Design, Additive Manufacturing, and Characterization of a Symmetric 3-Way Wilkinson Power Divider/Combiner

This work presents the design, manufacturing and electromagnetic characterization of compact 3-way Wilkinson power divider/combiner prototypes intended to work in the sub-GHz frequency band. The primary objective is to create practical designs in terms of size while achieving a highly symmetric electromagnetic behavior. To accomplish this, a combination of additive manufacturing techniques and copper electroplating processes was employed. Additive manufacturing enables the design of very compact 3D structures, such as helical-microstrip transmission lines, which can reduce the dimensions of the prototypes without compromising wave propagation. Additionally, its 3D nature allows for the design of completely symmetric structures, unattainable with planar technologies.
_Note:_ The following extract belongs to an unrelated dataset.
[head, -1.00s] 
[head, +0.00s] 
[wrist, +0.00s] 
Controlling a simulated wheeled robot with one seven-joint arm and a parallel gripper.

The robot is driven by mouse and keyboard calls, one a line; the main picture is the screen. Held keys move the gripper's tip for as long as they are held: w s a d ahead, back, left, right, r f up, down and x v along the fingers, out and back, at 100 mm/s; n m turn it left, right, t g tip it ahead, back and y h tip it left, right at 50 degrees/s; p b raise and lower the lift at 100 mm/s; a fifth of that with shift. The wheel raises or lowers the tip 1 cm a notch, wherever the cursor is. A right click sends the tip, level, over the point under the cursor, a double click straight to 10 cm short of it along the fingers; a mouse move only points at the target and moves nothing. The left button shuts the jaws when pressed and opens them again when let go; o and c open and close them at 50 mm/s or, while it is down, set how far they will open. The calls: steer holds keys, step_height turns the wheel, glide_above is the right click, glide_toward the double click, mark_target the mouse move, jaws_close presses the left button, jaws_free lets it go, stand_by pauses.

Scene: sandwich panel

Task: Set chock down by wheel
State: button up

The high quality of electroplated copper ensures low losses. Two prototypes, designed to operate at target center frequencies of 250 MHz and 600 MHz, respectively, were implemented. For comparison purposes a planar 3-way Wilkinson device designed to operate at a target center frequency of 600 MHz was also implemented. S-parameters were simulated and measured around the respective target frequencies to derive port impedance matching, port isolation, and insertion losses. The obtained results confirm the feasibility of very compact Wilkinson devices at the sub-GHz frequency range, with low losses and highly symmetric behavior.